Bejarano permaneceu fortemente empenhada em combater a xenofobia até o final de sua vida, frequentemente provocando ataques e críticas de grupos de direita. No entanto, ela não permaneceu em silêncio sobre o assunto. Em 2004, ela fez barulho ao denunciar que a polícia havia dirigido canhões de água contra o carro sobre o qual ela discursava durante um protesto contra o extremismo de direita.
Em 2013, ela se pronunciou a favor dos refugiados e chamou as revistas policiais a africanos em Hamburgo de “desumanas e inaceitáveis”, assim como a política europeia de refúgio como um todo.
Em agosto de 2015, um usuário do Facebook a acusou em um post de “cumplicidade no assassinato em massa” enquanto “deixava outros caminharam para morte” com os olhos bem abertos porque ela havia “aderido voluntariamente à fundação de uma orquestra do campo”. Bejarano reagiu prontamente e abriu uma uma ação judicial contra o homem.
Ela disse à emissora pública alemã NDR na época que nunca antes havia se sentido tão insultada e que as palavras do usuário do Facebook havia difamado “todos aqueles que haviam estado em Auschwitz”.

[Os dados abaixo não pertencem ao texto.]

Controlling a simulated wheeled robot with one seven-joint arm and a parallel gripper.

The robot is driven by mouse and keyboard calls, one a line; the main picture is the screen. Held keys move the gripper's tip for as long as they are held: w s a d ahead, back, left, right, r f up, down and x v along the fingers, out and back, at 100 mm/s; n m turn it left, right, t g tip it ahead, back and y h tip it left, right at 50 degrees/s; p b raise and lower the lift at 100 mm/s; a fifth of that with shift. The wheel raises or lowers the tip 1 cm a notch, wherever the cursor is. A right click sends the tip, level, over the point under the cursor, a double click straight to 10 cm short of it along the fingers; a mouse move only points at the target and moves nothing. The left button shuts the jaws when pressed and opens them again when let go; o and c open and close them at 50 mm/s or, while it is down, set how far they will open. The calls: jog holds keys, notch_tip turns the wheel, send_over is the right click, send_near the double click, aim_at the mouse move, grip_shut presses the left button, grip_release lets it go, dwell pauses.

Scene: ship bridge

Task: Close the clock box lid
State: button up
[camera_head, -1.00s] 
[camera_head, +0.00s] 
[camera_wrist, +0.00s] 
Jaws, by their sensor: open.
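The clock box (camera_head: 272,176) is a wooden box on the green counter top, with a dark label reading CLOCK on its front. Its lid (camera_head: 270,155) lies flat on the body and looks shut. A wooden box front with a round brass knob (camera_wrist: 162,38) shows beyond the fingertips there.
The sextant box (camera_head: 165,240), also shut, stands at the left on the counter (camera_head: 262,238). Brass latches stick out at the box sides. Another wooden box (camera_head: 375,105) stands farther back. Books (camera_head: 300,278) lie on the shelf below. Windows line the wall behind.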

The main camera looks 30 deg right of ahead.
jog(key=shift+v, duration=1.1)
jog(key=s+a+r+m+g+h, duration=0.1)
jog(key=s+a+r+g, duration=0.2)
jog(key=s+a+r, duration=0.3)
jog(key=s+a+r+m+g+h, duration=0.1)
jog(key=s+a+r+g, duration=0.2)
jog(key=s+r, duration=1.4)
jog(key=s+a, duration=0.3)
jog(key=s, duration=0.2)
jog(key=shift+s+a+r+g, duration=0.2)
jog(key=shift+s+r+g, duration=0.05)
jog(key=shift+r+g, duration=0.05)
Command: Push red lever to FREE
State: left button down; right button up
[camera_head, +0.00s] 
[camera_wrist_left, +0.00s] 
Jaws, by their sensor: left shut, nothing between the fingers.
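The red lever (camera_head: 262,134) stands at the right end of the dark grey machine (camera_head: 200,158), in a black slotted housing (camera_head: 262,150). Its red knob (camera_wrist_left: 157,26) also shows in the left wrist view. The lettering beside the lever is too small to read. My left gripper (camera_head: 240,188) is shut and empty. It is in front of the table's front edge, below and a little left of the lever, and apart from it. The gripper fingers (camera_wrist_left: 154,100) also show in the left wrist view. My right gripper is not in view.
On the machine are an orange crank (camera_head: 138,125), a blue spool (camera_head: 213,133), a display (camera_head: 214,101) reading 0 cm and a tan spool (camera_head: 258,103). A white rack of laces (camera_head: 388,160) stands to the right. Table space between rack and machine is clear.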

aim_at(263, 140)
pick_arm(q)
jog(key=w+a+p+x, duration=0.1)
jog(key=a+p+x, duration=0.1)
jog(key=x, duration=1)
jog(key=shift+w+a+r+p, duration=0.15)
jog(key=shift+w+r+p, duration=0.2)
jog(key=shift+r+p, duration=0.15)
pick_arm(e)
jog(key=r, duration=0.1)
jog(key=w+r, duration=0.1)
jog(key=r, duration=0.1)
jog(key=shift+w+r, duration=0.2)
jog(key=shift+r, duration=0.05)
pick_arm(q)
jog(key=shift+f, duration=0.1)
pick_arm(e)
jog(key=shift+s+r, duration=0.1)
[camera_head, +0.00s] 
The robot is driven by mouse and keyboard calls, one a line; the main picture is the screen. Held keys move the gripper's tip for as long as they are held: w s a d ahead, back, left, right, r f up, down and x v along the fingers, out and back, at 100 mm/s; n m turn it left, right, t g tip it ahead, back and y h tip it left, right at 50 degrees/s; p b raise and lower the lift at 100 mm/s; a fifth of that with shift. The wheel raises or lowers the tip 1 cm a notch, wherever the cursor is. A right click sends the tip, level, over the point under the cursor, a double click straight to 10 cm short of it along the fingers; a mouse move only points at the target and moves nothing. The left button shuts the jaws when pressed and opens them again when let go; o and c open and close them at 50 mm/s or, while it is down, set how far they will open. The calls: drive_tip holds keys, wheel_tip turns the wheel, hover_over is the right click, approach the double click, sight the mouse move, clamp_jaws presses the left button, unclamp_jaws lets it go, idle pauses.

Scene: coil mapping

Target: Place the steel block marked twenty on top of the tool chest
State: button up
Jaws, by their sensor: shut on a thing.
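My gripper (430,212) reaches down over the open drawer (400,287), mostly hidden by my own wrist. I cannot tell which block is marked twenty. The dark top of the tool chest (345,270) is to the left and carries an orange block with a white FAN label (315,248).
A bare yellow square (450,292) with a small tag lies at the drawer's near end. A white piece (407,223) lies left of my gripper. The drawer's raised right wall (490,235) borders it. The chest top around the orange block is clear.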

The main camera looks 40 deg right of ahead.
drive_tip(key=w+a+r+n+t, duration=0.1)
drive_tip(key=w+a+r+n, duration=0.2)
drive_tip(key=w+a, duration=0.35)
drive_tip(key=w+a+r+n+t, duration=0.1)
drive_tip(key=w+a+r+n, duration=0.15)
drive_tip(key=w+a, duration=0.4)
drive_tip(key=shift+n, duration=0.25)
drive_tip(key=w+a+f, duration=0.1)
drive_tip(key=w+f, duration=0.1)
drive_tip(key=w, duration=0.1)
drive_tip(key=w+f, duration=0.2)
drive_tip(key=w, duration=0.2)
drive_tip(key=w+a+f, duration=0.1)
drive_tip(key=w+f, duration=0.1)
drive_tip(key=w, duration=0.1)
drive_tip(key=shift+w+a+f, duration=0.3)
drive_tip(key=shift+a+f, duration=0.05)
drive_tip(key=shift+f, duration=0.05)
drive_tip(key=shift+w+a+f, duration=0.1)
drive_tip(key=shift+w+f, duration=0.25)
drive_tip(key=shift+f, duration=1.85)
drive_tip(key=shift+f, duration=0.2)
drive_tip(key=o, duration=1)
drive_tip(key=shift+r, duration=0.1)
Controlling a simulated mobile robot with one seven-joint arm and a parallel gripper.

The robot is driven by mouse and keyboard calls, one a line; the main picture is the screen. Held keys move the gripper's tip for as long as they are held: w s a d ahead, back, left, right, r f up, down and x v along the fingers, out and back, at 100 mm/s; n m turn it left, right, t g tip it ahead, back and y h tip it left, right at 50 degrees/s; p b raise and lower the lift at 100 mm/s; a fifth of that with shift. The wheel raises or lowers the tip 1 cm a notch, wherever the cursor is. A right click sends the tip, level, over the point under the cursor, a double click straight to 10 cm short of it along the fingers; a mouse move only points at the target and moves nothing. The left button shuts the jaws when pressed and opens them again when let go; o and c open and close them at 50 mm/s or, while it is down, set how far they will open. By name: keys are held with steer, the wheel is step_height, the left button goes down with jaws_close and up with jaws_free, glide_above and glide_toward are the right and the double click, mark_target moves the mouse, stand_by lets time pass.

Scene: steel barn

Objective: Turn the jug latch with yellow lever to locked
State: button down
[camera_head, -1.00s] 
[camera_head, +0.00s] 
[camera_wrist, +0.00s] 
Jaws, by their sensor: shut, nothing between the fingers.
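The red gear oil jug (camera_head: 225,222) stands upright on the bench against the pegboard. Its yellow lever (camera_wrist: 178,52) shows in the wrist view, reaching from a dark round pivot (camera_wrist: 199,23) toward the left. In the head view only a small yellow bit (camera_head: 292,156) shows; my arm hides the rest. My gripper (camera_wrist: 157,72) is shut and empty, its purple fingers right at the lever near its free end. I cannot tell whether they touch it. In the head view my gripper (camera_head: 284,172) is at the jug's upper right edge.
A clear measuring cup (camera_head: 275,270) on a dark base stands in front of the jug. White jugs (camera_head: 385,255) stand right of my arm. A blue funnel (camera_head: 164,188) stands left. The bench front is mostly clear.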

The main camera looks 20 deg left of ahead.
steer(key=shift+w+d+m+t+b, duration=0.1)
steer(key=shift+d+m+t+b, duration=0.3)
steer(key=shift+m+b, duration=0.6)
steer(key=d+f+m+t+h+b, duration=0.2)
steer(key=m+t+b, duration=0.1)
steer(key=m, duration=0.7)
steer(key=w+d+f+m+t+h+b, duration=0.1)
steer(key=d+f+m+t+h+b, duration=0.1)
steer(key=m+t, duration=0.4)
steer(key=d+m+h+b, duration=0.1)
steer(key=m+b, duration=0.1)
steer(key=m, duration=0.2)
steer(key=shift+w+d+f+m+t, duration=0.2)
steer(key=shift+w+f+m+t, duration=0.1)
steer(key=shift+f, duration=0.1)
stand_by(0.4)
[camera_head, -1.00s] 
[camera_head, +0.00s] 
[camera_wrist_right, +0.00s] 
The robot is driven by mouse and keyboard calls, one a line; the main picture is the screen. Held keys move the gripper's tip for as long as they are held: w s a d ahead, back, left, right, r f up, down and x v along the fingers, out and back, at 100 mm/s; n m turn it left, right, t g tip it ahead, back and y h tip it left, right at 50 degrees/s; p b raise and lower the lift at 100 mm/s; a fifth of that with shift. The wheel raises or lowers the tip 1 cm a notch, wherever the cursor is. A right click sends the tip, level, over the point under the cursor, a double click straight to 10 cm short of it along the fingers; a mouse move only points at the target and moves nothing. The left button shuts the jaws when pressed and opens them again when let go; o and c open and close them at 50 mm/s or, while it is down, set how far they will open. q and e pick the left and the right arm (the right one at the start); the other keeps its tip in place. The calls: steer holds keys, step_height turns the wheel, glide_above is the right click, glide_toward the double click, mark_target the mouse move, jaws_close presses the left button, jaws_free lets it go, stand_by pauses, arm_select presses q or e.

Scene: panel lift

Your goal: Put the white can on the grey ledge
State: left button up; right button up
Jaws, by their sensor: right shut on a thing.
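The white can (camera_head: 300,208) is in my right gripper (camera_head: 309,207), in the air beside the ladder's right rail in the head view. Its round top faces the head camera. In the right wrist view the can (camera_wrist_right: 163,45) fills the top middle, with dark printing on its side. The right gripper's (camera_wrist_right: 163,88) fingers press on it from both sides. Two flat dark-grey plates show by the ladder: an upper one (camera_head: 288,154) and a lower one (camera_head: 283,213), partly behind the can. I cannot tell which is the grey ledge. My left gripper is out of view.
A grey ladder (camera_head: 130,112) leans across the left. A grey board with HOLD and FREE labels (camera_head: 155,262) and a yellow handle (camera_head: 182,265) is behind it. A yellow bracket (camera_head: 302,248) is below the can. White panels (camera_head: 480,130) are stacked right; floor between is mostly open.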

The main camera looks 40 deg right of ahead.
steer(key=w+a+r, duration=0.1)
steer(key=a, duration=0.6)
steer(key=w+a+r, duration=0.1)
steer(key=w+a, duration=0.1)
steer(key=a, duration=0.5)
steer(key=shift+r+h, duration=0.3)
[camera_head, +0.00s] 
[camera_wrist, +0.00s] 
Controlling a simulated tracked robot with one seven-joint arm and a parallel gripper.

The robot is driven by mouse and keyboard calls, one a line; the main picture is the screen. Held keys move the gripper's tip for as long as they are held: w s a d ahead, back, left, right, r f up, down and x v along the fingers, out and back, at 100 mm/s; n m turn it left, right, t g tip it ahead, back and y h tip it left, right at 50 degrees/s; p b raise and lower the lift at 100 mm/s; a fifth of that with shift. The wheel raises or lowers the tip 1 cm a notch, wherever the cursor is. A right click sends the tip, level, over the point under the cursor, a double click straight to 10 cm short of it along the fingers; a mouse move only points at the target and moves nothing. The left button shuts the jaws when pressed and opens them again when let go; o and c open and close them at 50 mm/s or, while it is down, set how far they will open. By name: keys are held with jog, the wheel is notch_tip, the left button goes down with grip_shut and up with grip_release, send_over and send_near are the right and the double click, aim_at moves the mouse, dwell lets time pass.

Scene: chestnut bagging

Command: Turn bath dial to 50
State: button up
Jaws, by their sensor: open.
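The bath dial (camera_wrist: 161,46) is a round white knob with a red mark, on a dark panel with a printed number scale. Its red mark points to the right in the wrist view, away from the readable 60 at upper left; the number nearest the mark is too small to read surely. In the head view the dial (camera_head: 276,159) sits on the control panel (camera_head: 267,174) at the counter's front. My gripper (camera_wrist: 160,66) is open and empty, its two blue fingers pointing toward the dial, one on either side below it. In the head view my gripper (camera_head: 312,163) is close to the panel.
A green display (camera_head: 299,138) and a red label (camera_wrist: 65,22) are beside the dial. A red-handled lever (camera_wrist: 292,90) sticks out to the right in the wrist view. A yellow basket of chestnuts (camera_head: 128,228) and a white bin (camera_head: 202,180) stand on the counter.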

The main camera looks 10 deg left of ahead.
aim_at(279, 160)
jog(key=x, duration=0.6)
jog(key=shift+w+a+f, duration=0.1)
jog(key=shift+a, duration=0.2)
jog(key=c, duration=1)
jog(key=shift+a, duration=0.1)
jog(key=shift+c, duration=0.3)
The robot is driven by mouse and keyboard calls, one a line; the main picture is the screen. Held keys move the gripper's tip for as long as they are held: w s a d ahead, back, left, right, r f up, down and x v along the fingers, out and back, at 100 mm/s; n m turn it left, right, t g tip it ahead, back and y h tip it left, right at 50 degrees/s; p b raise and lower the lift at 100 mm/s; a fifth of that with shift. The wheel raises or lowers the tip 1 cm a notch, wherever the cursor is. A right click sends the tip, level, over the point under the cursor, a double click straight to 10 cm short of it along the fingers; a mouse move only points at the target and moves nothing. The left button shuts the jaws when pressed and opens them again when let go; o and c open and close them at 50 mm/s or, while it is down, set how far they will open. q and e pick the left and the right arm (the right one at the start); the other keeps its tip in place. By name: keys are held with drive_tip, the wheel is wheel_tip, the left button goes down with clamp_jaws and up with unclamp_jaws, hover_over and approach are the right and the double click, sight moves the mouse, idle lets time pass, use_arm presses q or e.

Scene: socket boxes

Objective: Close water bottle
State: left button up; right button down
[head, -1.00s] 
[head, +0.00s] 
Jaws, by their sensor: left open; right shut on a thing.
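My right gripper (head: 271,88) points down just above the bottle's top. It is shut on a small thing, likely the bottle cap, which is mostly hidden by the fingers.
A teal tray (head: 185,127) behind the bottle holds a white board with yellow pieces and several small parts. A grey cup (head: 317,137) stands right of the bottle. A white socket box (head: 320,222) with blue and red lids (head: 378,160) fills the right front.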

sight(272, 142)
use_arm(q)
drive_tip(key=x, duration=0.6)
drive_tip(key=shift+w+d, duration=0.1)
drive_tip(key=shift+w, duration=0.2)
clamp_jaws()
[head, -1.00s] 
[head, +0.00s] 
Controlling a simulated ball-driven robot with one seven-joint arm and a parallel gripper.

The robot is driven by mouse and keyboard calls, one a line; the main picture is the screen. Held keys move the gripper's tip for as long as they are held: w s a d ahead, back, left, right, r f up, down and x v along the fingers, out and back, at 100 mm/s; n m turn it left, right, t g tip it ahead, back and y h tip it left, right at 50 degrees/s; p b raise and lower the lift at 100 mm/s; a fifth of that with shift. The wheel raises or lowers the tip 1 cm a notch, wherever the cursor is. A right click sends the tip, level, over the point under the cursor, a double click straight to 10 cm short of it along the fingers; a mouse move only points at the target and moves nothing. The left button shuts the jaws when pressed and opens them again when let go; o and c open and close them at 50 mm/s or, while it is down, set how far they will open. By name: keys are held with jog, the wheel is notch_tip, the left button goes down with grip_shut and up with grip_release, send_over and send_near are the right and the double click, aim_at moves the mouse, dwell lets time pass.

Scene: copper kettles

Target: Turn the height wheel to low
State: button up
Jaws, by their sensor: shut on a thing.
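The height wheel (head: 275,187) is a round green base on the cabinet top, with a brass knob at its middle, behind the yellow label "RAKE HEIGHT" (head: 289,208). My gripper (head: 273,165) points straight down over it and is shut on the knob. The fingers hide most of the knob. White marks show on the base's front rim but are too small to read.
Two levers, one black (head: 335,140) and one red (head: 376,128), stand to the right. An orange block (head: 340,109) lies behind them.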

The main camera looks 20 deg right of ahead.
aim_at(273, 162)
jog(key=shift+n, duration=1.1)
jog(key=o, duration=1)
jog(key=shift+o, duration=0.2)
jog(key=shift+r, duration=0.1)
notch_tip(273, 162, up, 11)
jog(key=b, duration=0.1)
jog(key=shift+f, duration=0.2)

Bejarano seguiu de perto os processos legais de vários supervisores de Auschwitz e chamou as aparições públicas da negadora do Holocausto Ursula Haverbeck em Detmold de “uma impunidade”. Ela deveria ter sido levada à Justiça, disse Bejarano.
“Nunca mais Auschwitz” – essa afirmação foi uma premissa para a decisão de Bejarano de retornar à Alemanha. Mas apenas ouvir algo sobre o Holocausto em dias historicamente importantes não foi suficiente para ela. Esther Bejarano se encarregou de que a atitude fosse integrada na vida cotidiana dos alemães.